• _STORED DATA_:
-- begin --

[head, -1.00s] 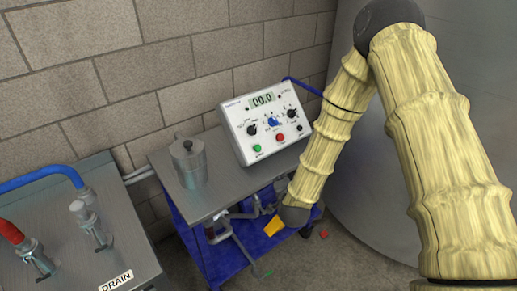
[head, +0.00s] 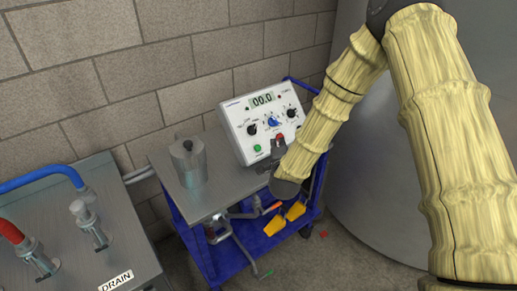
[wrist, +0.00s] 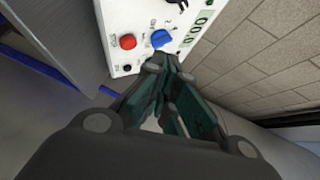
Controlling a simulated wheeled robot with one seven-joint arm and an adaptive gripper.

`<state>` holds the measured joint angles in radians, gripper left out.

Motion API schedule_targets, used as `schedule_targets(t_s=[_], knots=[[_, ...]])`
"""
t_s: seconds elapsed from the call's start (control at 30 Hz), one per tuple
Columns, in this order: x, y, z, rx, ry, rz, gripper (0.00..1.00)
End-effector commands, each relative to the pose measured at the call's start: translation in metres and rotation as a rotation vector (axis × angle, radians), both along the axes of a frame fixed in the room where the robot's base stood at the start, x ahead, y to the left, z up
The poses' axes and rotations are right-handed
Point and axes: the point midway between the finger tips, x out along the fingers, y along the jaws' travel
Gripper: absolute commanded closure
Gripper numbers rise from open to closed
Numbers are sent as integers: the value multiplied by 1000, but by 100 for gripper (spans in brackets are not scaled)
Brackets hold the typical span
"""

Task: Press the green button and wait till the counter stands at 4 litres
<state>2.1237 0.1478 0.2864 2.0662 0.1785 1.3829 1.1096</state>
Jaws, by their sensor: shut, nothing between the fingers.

-- end --

• _WRITTEN REQUEST_: Pick out every line of the listing containing the word "joint", and show those lines.

• _CORRECT RESULT_:
Controlling a simulated wheeled robot with one seven-joint arm and an adaptive gripper.
`<state>` holds the measured joint angles in radians, gripper left out.

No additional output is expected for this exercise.